- _Goal_
Reproduce each of the lines word for word.

- _Information shown_

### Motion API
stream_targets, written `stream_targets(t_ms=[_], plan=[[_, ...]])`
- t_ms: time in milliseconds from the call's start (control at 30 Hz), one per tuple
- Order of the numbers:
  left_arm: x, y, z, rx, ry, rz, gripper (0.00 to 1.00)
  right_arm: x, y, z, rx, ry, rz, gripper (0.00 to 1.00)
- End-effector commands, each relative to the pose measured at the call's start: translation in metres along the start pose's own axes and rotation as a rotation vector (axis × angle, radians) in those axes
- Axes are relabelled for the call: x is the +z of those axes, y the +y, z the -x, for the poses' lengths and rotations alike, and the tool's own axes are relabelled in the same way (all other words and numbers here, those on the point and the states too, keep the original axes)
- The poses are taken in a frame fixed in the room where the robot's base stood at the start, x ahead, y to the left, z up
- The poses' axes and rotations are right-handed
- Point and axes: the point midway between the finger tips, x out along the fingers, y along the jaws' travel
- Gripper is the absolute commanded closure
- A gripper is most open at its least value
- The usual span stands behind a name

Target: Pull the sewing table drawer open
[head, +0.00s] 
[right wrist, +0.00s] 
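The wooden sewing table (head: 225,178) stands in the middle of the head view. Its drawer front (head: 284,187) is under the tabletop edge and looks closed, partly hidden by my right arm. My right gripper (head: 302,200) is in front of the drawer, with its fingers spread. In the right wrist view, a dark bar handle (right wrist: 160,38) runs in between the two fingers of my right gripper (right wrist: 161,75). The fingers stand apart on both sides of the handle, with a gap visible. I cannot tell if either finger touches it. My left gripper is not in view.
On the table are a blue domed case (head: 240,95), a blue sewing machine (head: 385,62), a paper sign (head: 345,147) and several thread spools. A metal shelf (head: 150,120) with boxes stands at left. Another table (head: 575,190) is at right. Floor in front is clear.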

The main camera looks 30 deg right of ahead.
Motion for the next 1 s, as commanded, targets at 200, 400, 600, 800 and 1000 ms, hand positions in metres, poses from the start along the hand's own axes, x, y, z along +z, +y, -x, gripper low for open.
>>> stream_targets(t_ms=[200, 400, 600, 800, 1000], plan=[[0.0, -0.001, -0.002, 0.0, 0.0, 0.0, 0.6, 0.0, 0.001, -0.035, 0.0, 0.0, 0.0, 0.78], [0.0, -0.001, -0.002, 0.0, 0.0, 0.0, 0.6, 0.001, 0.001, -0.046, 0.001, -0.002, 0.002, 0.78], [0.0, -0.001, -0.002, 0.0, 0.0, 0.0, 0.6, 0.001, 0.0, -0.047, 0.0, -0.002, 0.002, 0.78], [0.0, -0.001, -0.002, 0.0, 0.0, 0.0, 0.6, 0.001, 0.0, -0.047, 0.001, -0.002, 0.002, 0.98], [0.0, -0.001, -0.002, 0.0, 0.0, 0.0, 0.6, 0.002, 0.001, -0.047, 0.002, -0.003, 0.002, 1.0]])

- _Solution below_
### Motion API
stream_targets, written `stream_targets(t_ms=[_], plan=[[_, ...]])`
- t_ms: time in milliseconds from the call's start (control at 30 Hz), one per tuple
- Order of the numbers:
  left_arm: x, y, z, rx, ry, rz, gripper (0.00 to 1.00)
  right_arm: x, y, z, rx, ry, rz, gripper (0.00 to 1.00)
- End-effector commands, each relative to the pose measured at the call's start: translation in metres along the start pose's own axes and rotation as a rotation vector (axis × angle, radians) in those axes
- Axes are relabelled for the call: x is the +z of those axes, y the +y, z the -x, for the poses' lengths and rotations alike, and the tool's own axes are relabelled in the same way (all other words and numbers here, those on the point and the states too, keep the original axes)
- The poses are taken in a frame fixed in the room where the robot's base stood at the start, x ahead, y to the left, z up
- The poses' axes and rotations are right-handed
- Point and axes: the point midway between the finger tips, x out along the fingers, y along the jaws' travel
- Gripper is the absolute commanded closure
- A gripper is most open at its least value
- The usual span stands behind a name

Target: Pull the sewing table drawer open
[head, +0.00s] 
[right wrist, +0.00s] 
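The wooden sewing table (head: 225,178) stands in the middle of the head view. Its drawer front (head: 284,187) is under the tabletop edge and looks closed, partly hidden by my right arm. My right gripper (head: 302,200) is in front of the drawer, with its fingers spread. In the right wrist view, a dark bar handle (right wrist: 160,38) runs in between the two fingers of my right gripper (right wrist: 161,75). The fingers stand apart on both sides of the handle, with a gap visible. I cannot tell if either finger touches it. My left gripper is not in view.
On the table are a blue domed case (head: 240,95), a blue sewing machine (head: 385,62), a paper sign (head: 345,147) and several thread spools. A metal shelf (head: 150,120) with boxes stands at left. Another table (head: 575,190) is at right. Floor in front is clear.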

The main camera looks 30 deg right of ahead.
Motion for the next 1 s, as commanded, targets at 200, 400, 600, 800 and 1000 ms, hand positions in metres, poses from the start along the hand's own axes, x, y, z along +z, +y, -x, gripper low for open.
>>> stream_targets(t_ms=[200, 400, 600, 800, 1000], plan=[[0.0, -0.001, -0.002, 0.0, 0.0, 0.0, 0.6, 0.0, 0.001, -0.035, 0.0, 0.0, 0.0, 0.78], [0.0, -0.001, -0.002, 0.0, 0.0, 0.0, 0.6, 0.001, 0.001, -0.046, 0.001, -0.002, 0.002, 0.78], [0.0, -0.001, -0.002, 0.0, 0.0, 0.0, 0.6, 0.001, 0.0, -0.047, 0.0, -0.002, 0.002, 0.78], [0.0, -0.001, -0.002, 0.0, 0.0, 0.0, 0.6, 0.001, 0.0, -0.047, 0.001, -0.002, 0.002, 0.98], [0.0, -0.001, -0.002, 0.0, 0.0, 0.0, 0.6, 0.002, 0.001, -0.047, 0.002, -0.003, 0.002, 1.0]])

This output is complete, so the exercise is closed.